第2週のテーマは「身体を通してみる地域」「身体を地域として考えられるのか」。ベルリン在住のコンテンポラリー・ダンサー手塚夏子が実験的なワークショップを担当した。はじめに、「身体の一部分に意識を集中させる」ワークでウォーミングアップ。受講生は目を閉じ、自身の身体反応を観察した。続いて、呼吸や距離にも意識を向け、徐々に感覚を研ぎ澄ませた。

 

「手の中にモノを握り、その触感を他者に伝える」というワークでは、あらかじめ個々に「秘密のアイテム」を送っていた。「触感の倍率を3段階に上げて説明してほしい。全体像が見えなくなると、違うものが見えてくるはず」と手塚。また、アイマスクを装着して「地域を連想させることばを聴く」ワークでは、別の場所や記憶を共有し、「イメージの中の旅」を試みた。

 

とあるワークでは「少し不安を覚え、自分の感情を抑えるのに必死だった」と語る受講生もいた。手塚は「反応する身体をテーマにした実験を作る」という宿題を提示。「自分が被検体になった時にどう感じるかを想像し、最低限、相手に暴力的に作用し過ぎないよう考慮してほしい」と念を押した。

 

※秘密のアイテム……手塚夏子が選び、「タビコウキット」として受講生に送ったもの。消しゴム、ビー玉、耳栓、クギ、鉛筆、鉛筆キャップ、木のボタン、王冠、外国のコイン、サイコロ、ドングリ。

 

 

 

2020.9.27

ワークショップ・レクチャー

 

宿題「反応する身体をテーマにした実験」の発表からスタート。

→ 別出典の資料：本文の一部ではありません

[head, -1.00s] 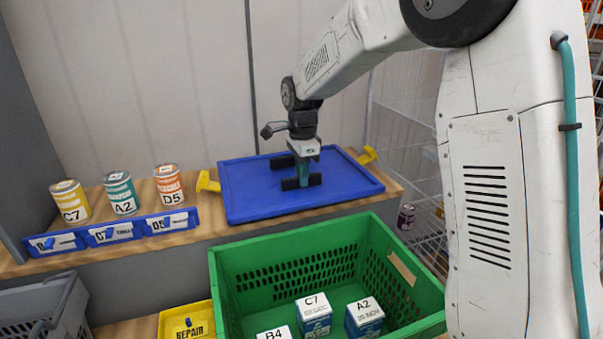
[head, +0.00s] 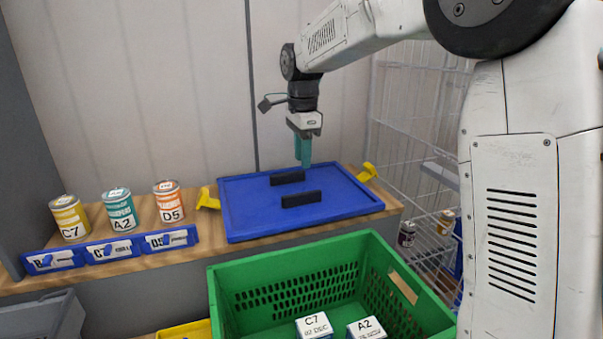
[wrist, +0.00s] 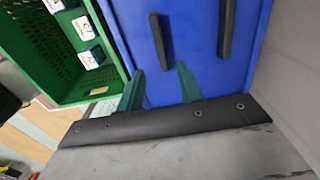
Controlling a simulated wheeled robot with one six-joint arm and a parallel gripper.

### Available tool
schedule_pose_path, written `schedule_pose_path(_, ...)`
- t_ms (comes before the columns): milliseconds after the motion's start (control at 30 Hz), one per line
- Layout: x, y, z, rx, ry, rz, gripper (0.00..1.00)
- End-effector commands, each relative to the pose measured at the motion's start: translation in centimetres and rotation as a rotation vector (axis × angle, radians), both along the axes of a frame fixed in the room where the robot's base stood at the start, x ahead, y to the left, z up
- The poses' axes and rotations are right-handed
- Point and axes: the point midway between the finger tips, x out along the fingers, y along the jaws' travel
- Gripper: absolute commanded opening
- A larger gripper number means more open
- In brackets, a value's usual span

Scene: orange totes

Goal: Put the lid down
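The blue lid (head: 340,207) lies flat on the wooden shelf, with two black bars on its top. In the wrist view the lid (wrist: 190,40) fills the middle, with both bars showing. My gripper (head: 304,163) points down above the back of the lid, clear of it and of the bars. In the wrist view the two teal fingers of my gripper (wrist: 158,68) stand apart with nothing between them.
Yellow pieces stand at the lid's left (head: 207,199) and right (head: 367,172). Paint cans (head: 120,210) and blue labelled bins (head: 110,249) are to the left. A green crate (head: 285,262) with labelled boxes stands in front. A wire rack (head: 425,190) is at right.

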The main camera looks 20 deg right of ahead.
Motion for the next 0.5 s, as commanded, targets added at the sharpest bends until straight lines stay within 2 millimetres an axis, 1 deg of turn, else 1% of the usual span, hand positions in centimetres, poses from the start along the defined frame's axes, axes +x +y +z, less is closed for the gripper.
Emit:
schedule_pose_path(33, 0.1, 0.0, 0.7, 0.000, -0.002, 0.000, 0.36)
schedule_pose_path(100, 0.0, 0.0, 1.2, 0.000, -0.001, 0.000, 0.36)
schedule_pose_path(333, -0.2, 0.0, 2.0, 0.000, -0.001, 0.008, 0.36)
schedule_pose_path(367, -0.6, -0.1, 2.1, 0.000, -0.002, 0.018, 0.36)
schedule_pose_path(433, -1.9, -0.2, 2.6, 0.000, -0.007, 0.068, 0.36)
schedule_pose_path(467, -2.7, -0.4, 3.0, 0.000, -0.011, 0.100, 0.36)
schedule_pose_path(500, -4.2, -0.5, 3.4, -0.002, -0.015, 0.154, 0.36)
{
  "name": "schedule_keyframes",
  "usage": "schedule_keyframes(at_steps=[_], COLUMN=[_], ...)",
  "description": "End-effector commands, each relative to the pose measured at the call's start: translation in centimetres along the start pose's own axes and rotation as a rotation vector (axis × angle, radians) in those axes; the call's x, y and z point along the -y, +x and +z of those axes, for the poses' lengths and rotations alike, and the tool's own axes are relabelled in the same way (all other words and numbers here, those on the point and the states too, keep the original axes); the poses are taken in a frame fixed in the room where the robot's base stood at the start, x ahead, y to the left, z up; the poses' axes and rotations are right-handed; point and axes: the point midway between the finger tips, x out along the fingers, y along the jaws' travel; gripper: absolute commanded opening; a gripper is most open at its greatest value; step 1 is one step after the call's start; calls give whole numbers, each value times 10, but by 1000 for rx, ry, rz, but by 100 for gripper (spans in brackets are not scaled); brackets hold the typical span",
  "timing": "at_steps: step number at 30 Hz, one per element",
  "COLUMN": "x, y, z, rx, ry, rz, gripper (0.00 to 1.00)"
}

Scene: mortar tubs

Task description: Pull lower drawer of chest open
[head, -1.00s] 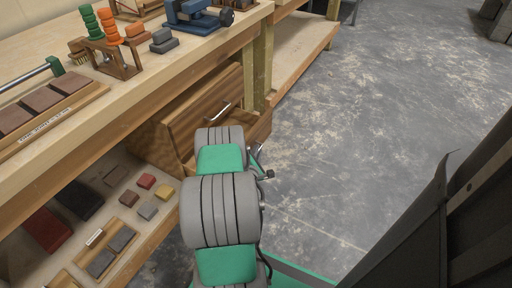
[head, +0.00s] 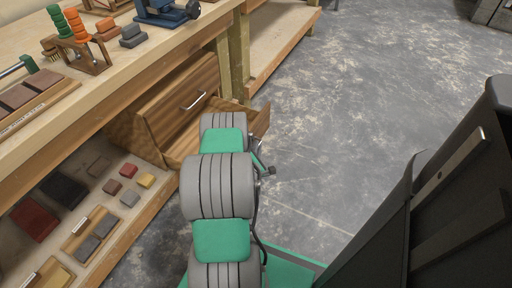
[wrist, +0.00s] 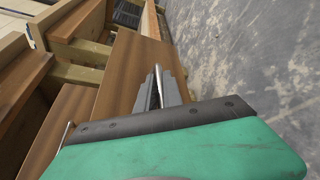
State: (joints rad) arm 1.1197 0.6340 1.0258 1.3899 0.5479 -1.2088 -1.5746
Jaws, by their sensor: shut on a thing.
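The wooden chest (head: 140,135) stands under the workbench. Its upper drawer (head: 180,92) is closed and has a silver bar handle. Its lower drawer (head: 258,119) stands out from the chest, with part of its open inside showing between its front and the chest. In the wrist view, the lower drawer's front (wrist: 128,75) is beside my gripper (wrist: 159,80). My gripper is shut on the lower drawer's handle (wrist: 158,72), at the front's outer side. In the head view my arm hides the gripper and this handle.
The workbench (head: 110,100) carries tools and blocks. Its lower shelf (head: 145,205) holds several colored blocks and trays. A wooden post (head: 238,60) stands close behind the drawer. The grey floor (head: 350,110) at right is open. A dark object (head: 440,190) fills the right foreground.

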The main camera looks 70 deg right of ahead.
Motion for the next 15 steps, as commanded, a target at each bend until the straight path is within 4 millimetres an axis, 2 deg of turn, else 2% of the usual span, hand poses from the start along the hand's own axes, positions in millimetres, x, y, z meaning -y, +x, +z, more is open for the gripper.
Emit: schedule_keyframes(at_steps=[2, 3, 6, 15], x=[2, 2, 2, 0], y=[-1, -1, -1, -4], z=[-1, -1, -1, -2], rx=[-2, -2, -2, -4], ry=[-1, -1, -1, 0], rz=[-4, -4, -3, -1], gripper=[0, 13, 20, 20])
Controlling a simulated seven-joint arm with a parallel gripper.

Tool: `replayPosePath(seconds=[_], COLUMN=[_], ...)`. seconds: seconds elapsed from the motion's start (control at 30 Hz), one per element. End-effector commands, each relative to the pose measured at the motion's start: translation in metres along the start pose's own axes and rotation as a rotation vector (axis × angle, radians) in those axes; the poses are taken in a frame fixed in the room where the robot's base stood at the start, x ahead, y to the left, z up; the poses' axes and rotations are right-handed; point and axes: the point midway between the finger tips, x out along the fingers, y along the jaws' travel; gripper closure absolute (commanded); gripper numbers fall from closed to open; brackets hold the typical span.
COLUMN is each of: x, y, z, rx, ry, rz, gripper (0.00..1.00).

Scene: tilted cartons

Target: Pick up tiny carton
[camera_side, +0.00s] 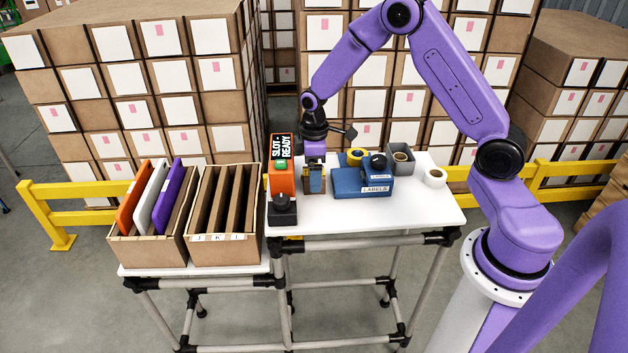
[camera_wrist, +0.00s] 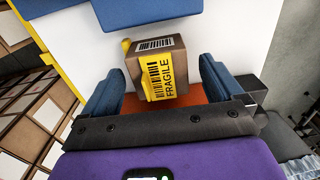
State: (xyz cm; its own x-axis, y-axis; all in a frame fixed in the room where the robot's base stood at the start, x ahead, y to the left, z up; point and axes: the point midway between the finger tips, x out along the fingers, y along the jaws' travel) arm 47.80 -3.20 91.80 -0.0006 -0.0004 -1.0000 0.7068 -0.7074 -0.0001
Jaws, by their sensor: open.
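The tiny carton (camera_wrist: 157,68) is a small brown box with a yellow FRAGILE barcode label, seen in the wrist view between the blue fingers of my gripper (camera_wrist: 161,72). The fingers are open, with a visible gap on each side of the carton. In the side view my gripper (camera_side: 314,182) points down at the left part of the white table (camera_side: 390,218). The carton is mostly hidden by the fingers there, and I cannot tell whether it touches the table.
An orange SLOT READY device (camera_side: 282,180) stands close left of my gripper. To its right are a blue LABELS box (camera_side: 350,184), a grey bin (camera_side: 405,158) and a white roll (camera_side: 435,178). Slotted cardboard boxes (camera_side: 222,240) stand further left. The table's front right is clear.

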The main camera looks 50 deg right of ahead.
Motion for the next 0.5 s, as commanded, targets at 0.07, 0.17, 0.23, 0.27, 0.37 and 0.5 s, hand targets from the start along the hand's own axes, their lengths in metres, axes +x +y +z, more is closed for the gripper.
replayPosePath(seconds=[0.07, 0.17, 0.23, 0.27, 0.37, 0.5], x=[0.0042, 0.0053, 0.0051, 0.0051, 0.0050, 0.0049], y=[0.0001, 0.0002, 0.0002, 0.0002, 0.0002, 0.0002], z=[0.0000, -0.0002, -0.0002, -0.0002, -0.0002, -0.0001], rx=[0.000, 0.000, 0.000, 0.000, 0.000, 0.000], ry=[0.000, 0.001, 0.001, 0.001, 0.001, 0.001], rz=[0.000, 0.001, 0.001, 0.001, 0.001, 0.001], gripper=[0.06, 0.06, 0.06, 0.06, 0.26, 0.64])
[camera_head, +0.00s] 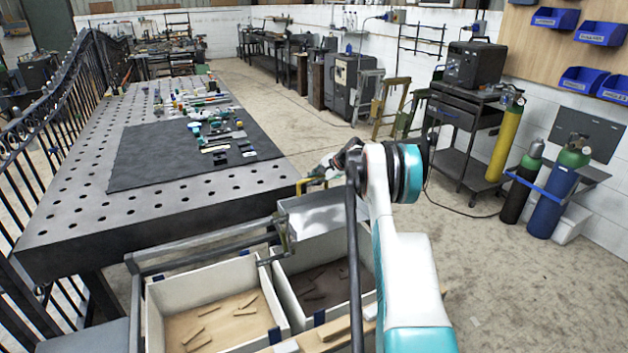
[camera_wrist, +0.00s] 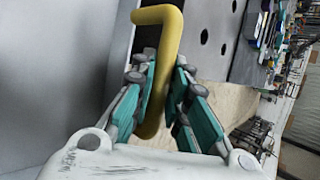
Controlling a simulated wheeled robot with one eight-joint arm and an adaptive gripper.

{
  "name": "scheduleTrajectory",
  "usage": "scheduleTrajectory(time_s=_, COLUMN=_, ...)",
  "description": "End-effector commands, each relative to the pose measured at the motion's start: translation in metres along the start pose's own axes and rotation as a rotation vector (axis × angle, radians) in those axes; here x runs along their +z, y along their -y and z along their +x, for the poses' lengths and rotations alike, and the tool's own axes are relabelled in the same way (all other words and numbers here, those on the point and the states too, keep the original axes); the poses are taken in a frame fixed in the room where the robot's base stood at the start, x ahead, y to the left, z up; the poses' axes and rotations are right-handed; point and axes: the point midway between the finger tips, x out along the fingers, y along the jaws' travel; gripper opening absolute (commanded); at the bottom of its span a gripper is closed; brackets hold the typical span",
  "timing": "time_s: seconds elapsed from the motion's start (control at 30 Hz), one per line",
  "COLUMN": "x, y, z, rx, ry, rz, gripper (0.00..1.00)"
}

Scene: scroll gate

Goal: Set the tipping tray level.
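The grey metal tipping tray (camera_head: 325,212) hangs above the right-hand bin in the head view. It appears tilted down towards the bins, though its exact angle is hard to tell. Its yellow handle (camera_head: 312,182) sticks up at the far side, partly hidden by my wrist. In the wrist view, the yellow handle (camera_wrist: 158,70) runs between my fingers. My gripper (camera_wrist: 165,80) has its teal pads close on both sides of the bar and looks shut on it. A plain grey surface (camera_wrist: 55,70), likely the tray, fills the left of the wrist view.
Two open bins with wooden pieces, left (camera_head: 215,310) and right (camera_head: 325,280), stand below the tray. A perforated steel table (camera_head: 90,215) with a dark mat and tools is behind left. Gas cylinders (camera_head: 555,185) stand at right. Open floor (camera_head: 500,290) lies right of my arm.

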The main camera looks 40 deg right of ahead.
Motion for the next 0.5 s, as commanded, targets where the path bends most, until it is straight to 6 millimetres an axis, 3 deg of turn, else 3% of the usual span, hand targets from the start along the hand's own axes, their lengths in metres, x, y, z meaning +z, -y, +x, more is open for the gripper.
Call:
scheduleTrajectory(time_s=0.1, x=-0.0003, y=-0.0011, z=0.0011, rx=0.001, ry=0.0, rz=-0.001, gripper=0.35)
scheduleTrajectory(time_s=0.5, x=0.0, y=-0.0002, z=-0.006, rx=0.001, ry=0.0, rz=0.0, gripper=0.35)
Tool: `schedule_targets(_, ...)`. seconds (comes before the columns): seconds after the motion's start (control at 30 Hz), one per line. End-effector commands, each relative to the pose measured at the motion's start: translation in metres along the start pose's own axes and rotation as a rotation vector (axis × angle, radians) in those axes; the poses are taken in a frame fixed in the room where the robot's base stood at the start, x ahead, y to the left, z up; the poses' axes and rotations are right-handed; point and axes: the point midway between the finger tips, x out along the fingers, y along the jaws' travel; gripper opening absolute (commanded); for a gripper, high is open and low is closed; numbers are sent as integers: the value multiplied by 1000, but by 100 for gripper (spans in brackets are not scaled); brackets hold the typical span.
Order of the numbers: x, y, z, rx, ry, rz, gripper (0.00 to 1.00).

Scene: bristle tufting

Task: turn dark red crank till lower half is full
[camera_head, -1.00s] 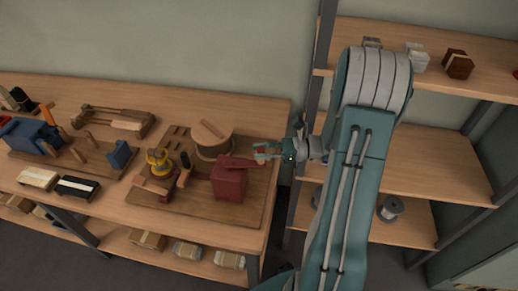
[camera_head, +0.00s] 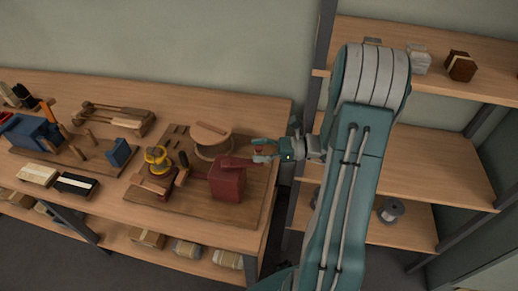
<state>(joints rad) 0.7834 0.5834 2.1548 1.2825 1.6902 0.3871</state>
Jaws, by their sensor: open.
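The dark red machine block (camera_head: 228,183) stands on a wooden board (camera_head: 213,215) on the workbench. Its dark red crank arm (camera_head: 241,162) lies across the top and points right, toward my gripper. My gripper (camera_head: 258,151) is open at the crank's outer end, with its fingers around or just beside the handle; I cannot tell whether they touch it. A round wooden drum (camera_head: 211,140) with a partly covered top sits behind the block. A yellow-topped fixture (camera_head: 157,158) stands to the left. How full the lower half is cannot be made out.
A blue machine (camera_head: 33,134) stands at the far left of the bench. Brush bundles (camera_head: 75,185) lie at the front edge. A shelf unit (camera_head: 420,165) stands right, its upright close to my arm. A spool (camera_head: 390,211) sits on its lower shelf.

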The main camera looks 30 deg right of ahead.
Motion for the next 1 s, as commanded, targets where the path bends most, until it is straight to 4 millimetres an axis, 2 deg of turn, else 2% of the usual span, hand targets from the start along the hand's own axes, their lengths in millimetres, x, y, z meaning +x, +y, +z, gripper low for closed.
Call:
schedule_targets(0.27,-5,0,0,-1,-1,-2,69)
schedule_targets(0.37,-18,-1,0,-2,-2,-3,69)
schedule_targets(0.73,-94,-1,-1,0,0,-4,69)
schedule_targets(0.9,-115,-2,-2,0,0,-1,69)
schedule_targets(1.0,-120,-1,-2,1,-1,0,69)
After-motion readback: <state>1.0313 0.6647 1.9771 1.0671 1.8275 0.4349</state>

「実験は自分の知りたいことを明確にしたり、新たな問いを生んだりする」。手塚を含む全員が被験体となり、11の実験に挑戦した。考案された実験は「まばたきと脈のリズム隊に分かれ、声の合奏をする」(青木)「映像をオフにして丸裸になり、別の相手に対する印象を伝える」(MAM!KO)「被験者はマスクを着用。ノーマスクで激しく咳込む姿を見続け、心の反応を確認する」(中嶋)など。身体性の追求やリモートの特性を取り込んだものまで内容はさまざま。

 

後半のレクチャーは、手塚のライフワークでもある民俗芸能調査と作品『私的解剖実験6-虚像からの旅立ち』について。「近代化により、個人というコンセプトが植え付けられた現代において、私たちは今起きていることに身体で反応できているのだろうか」「それぞれが反応する体を取り戻し、互いに反応し合う関係性が生まれることで、初めて人と人の“間”から立ち上がる自分自身の役割を取り戻せるのではないか」。過去から続く時間軸の中にあり、自身の内発性を担保する“間”から生じる力について話し合った。

 

個々の感覚を開き、身体や意識、無意識と対峙する、親密な2日間となった。手塚と受講生は後日、互いの感想をテキストで改めて共有した。

 

 

 

手塚 夏子

Natsuko Tezuka

ダンサー、振付家

神奈川県横浜市に生まれる。1995 年より、マイムからダンスへと移行しつつ、既成のテクニックではないスタイルの試行錯誤をテーマに活動を続ける。2001 年より自身の体を観察する『私的解剖実験シリーズ』始動。同年、『私的解剖実験 -2』をトヨタコレオグラフィーファイナリストとして上演。独自の手法でコンテンポラリーダンスに取り組むアーティストと対話をし、彼らの手法について思考し体で試行する「道場破り」など、自主企画も多数。国の枠組みを疑って民俗芸能を観察する試みである「Asia Interactive Research」(2010-2016)、スリランカのVenuri Pereraと韓国のSuh YeongRanとともに、アジアにとって西洋近代化とは何だったのか?という問いに向き合う「Floating Bottle Project」(2016-)などを立ち上げ、国内外でパフォーマンスを展開。20184月からベルリンでのダンス活動を開始した。